Scrutiny of Tesla grows after apparently driverless fatal crash

Scrutiny of Tesla grows after apparently driverless fatal crash

Tesla is facing more scrutiny over its Autopilot system following the fatal crash in Texas.
Tesla is facing more scrutiny over its Autopilot system following the fatal crash in Texas.

NEW YORK: Tesla came under renewed scrutiny Thursday following a report its cars could be fooled into driving with no one behind the wheel, as two senators demanded a vigorous federal probe of a fatal crash in Texas.

The accident, which killed two people, involved a Tesla Model S that caught fire after hitting a tree late Saturday near Houston. Investigators found no one in the driver's seat of the vehicle, local police said.

US transportation regulators investigating the crash are "still gathering facts," Transportation Secretary Pete Buttigieg said Thursday, adding that investigators have been "in touch" with law enforcement and the automaker.

"This is an important time to stress that a lot of automated driver assistance systems continue to depend on the expectation of an attentive driver behind the wheel," Buttigieg said.

The developments add to questions about the high-flying electric car maker led by the mercurial Elon Musk, who said earlier this week that data logs show Autopilot was not engaged during the Texas crash.

On its website, Tesla describes Autopilot as a driver enhancement system that, despite its name, requires a human operator.

"Autopilot enables your car to steer, accelerate and brake automatically within its lane," the website says. "Current Autopilot features require active driver supervision and do not make the vehicle autonomous."

But engineers from Consumer Reports "easily tricked" Tesla's Autopilot to drive without anyone in the driver's seat, "a scenario that would present extreme danger if it were repeated on public roads," the magazine said on its website Thursday.

Chance of recall?

Also Thursday, Democratic Senators Richard Blumenthal of Connecticut and Ed Markey of Massachusetts urged US auto safety regulators to forcefully respond to the Texas crash, noting that Tesla has been "criticized for misrepresenting the capabilities of their vehicles' automated driving and driver assistance systems, giving drivers a false sense of security."

The senators called for "a thorough investigation of the accident and request that your reports include recommendations on corrective actions that can be implemented to prevent future such accidents from occurring," they said in a letter to National Highway Traffic Safety Administration acting chief Steven Cliff.

The senators applauded NHTSA's prior announcement that it, along with the National Transportation Safety Board, were investigating the crash.

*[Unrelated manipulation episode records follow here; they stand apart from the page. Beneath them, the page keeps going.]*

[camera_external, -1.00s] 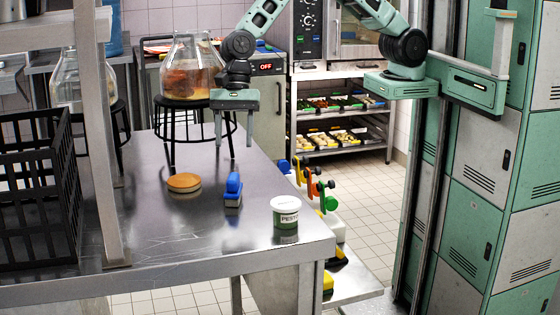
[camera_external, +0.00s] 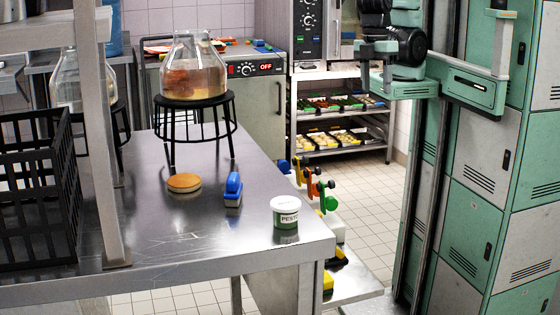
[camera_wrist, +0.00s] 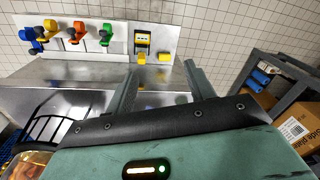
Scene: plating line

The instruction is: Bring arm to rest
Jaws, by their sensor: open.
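My gripper (camera_external: 375,82) is drawn back beside my column in the external view, with my arm folded above it. It is right of the steel table (camera_external: 150,235) and clear of it. In the wrist view my gripper (camera_wrist: 160,68) shows two fingers standing well apart with nothing between them. The gripper is open and empty.
On the table are a white-and-green pesto jar (camera_external: 285,212), a blue-handled brush (camera_external: 233,190), a round tan disc (camera_external: 184,182) and a glass vessel (camera_external: 194,65) on a black stand (camera_external: 205,103). A black crate (camera_external: 35,200) stands at left. Lockers (camera_external: 480,220) stand at right.

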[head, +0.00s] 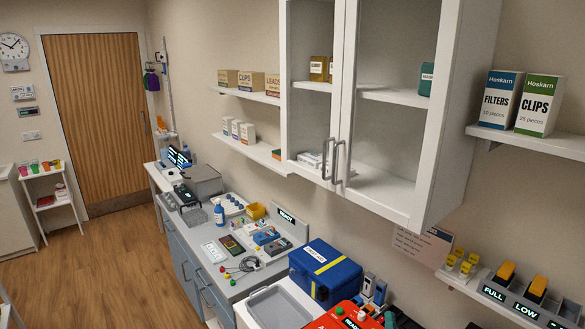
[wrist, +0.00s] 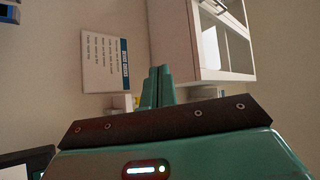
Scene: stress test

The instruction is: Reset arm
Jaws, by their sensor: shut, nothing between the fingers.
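My gripper (wrist: 157,87) shows at the lower middle of the wrist view, its two green fingers together with nothing between them. It points toward a beige wall, with a white wall cabinet (wrist: 200,45) just beyond and to the right. A notice (wrist: 106,50) with a blue strip is on the wall to the left of the fingers. I see no contact between the fingers and anything. My arm and gripper do not show in the head view.
In the head view the glass-fronted wall cabinet (head: 412,165) overhangs the counter. A blue case (head: 325,272), a grey tray (head: 280,308) and several small devices crowd the counter. A shelf with yellow-topped items (head: 505,272) is at right. The wooden floor (head: 100,270) at left is clear.

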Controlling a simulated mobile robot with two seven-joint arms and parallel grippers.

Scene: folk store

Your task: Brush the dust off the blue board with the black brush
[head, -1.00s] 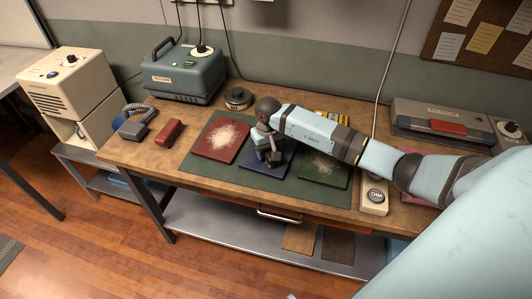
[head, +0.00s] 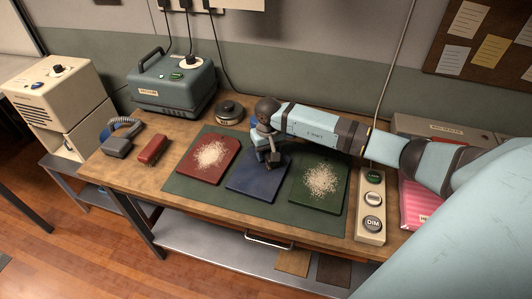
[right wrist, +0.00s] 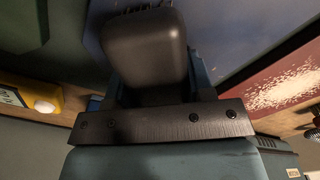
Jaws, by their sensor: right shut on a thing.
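The blue board (head: 252,184) lies on a dark green mat (head: 190,190), between a red board (head: 190,170) and a green board (head: 312,200). Its visible part shows no clear pile of dust. My right gripper (head: 268,152) is over its far right part, shut on the black brush (head: 273,161). In the right wrist view a dark rounded block of the brush (right wrist: 145,48) fills the jaws, with the blue board (right wrist: 235,30) beyond. I cannot tell whether the bristles touch the board. My left gripper is out of view.
Pale dust lies on the red and green boards. A red block (head: 152,149), a grey handset (head: 118,146) and a dark round tin (head: 229,112) stand left and behind. A button panel (head: 370,232) and pink packet (head: 418,205) are at right.

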Jason Levine, executive director of the Center for Auto Safety, called on Tesla to "turn over any data it has regarding this tragedy, even before a court orders them to do so, to help federal investigators get to the bottom of how it was possible for a vehicle to travel into a tree at a high enough speed to kill two passengers when no one was behind the wheel," he said in an email to AFP.

"Then NHTSA needs to take a hard look at whether the combination of the technology behind Tesla's 'Autopilot' feature and continued evidence of consumers believing this technology is driverless has created an unreasonable risk to motor vehicle safety -- a conclusion which could trigger a recall."

Consumer Reports expressed shock at how easily Autopilot can be duped. It said that shows "driver monitoring systems need to work harder to keep drivers from using systems in foreseeably dangerous ways."

In its test, a Consumer Reports researcher placed a weight on the steering wheel and manuevered over to the passenger seat without undoing the seat belt.

"There were no warnings that no one was sitting in the seat, no one was holding the steering wheel and no one was looking at the road," Consumer Reports' Jake Fisher said of the test on a Tesla Model Y SUV, which was videotaped.

"It continued to drive with no warnings to the driver to stay engaged. We were surprised how easy it was to defeat the insufficient safeguards."

The magazine contrasted Tesla with cars made by General Motors, Subaru and other automakers which use camera-based systems to track the movements of a driver's eyes and ensure the vehicles are not unmanned.